» PROBLEM:
Locate the line that contains "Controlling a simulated". Reproduce it and all following lines up to the end of the material, exactly and with nothing added.

» DATA SECTION:
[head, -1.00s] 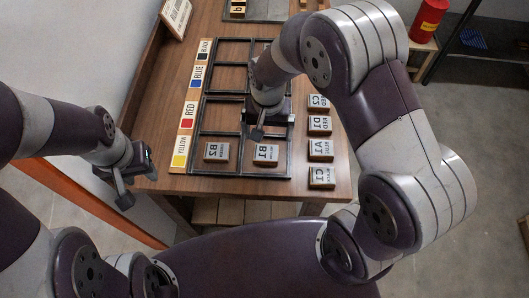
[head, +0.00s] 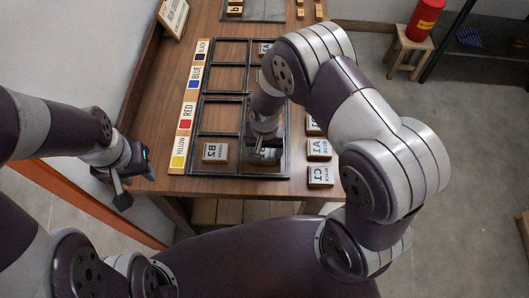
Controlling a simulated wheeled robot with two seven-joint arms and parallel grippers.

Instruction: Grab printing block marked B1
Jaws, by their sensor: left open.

» RESULT:
Controlling a simulated wheeled robot with two seven-joint arms and parallel grippers.

Instruction: Grab printing block marked B1
Jaws, by their sensor: left open.

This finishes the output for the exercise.